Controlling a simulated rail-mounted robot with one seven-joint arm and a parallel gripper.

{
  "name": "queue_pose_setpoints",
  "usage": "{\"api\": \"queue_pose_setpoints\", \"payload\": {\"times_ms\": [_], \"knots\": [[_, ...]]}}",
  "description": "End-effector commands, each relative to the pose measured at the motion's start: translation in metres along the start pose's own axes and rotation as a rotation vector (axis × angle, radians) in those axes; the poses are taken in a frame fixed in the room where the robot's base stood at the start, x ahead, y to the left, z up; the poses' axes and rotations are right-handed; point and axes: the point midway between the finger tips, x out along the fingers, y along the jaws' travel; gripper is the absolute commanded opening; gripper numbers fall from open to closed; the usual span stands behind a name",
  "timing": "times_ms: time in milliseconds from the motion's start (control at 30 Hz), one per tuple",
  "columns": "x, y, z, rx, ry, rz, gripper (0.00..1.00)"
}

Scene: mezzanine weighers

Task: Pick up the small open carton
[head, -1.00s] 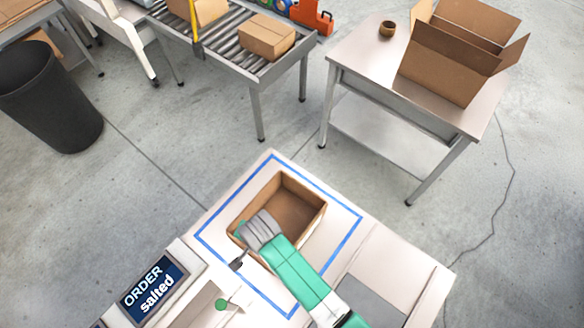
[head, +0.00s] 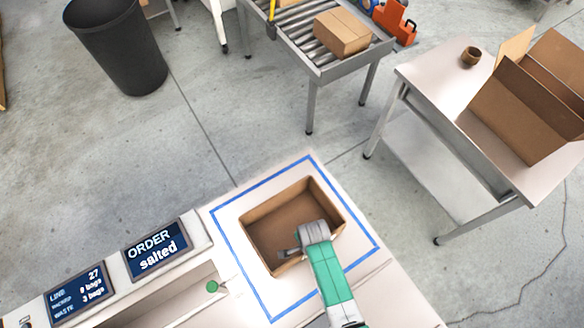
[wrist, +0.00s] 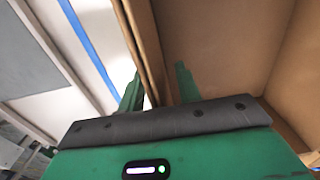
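The small open carton (head: 283,223) is a brown, empty, topless box. It sits upright inside a blue taped outline on the pale bench top. My gripper (head: 291,252) is at the carton's near wall in the head view. In the wrist view the gripper's two green fingers (wrist: 160,88) stand apart on either side of a carton wall (wrist: 145,40). One finger is inside the carton and one outside. A thin pale gap shows between the outer finger and the wall. Finger contact on the inner side is unclear.
An "ORDER salted" display (head: 157,249) and a second screen (head: 82,293) stand left of the carton, near a green knob (head: 212,286). A side table (head: 440,85) with a larger open box (head: 520,110) is at right. A roller conveyor (head: 322,52) is behind.

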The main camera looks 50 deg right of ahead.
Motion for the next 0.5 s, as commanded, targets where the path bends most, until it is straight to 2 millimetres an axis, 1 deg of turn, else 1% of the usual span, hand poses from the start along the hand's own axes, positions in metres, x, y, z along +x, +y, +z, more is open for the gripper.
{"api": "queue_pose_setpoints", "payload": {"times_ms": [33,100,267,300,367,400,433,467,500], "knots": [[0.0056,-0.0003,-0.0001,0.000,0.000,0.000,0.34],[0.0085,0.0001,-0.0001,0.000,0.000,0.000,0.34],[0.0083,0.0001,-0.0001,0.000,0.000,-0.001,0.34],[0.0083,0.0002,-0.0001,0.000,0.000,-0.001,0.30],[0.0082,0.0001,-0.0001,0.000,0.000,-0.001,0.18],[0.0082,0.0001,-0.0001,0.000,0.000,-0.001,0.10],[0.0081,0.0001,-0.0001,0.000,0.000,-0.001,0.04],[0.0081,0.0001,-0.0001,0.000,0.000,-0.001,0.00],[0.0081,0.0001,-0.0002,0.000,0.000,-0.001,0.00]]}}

^^^^^^^^

From the listing, extract all text exactly as given and drop any picture.

## Solved exercise
Controlling a simulated rail-mounted robot with one seven-joint arm and a parallel gripper.

{
  "name": "queue_pose_setpoints",
  "usage": "{\"api\": \"queue_pose_setpoints\", \"payload\": {\"times_ms\": [_], \"knots\": [[_, ...]]}}",
  "description": "End-effector commands, each relative to the pose measured at the motion's start: translation in metres along the start pose's own axes and rotation as a rotation vector (axis × angle, radians) in those axes; the poses are taken in a frame fixed in the room where the robot's base stood at the start, x ahead, y to the left, z up; the poses' axes and rotations are right-handed; point and axes: the point midway between the finger tips, x out along the fingers, y along the jaws' travel; gripper is the absolute commanded opening; gripper numbers fall from open to closed; the usual span stands behind a name",
  "timing": "times_ms: time in milliseconds from the motion's start (control at 30 Hz), one per tuple",
  "columns": "x, y, z, rx, ry, rz, gripper (0.00..1.00)"
}

Scene: mezzanine weighers

Task: Pick up the small open carton
[head, -1.00s] 
[head, +0.00s] 
[wrist, +0.00s] 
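The small open carton (head: 283,223) is a brown, empty, topless box. It sits upright inside a blue taped outline on the pale bench top. My gripper (head: 291,252) is at the carton's near wall in the head view. In the wrist view the gripper's two green fingers (wrist: 160,88) stand apart on either side of a carton wall (wrist: 145,40). One finger is inside the carton and one outside. A thin pale gap shows between the outer finger and the wall. Finger contact on the inner side is unclear.
An "ORDER salted" display (head: 157,249) and a second screen (head: 82,293) stand left of the carton, near a green knob (head: 212,286). A side table (head: 440,85) with a larger open box (head: 520,110) is at right. A roller conveyor (head: 322,52) is behind.

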The main camera looks 50 deg right of ahead.
Motion for the next 0.5 s, as commanded, targets where the path bends most, until it is straight to 2 millimetres an axis, 1 deg of turn, else 1% of the usual span, hand poses from the start along the hand's own axes, positions in metres, x, y, z along +x, +y, +z, more is open for the gripper.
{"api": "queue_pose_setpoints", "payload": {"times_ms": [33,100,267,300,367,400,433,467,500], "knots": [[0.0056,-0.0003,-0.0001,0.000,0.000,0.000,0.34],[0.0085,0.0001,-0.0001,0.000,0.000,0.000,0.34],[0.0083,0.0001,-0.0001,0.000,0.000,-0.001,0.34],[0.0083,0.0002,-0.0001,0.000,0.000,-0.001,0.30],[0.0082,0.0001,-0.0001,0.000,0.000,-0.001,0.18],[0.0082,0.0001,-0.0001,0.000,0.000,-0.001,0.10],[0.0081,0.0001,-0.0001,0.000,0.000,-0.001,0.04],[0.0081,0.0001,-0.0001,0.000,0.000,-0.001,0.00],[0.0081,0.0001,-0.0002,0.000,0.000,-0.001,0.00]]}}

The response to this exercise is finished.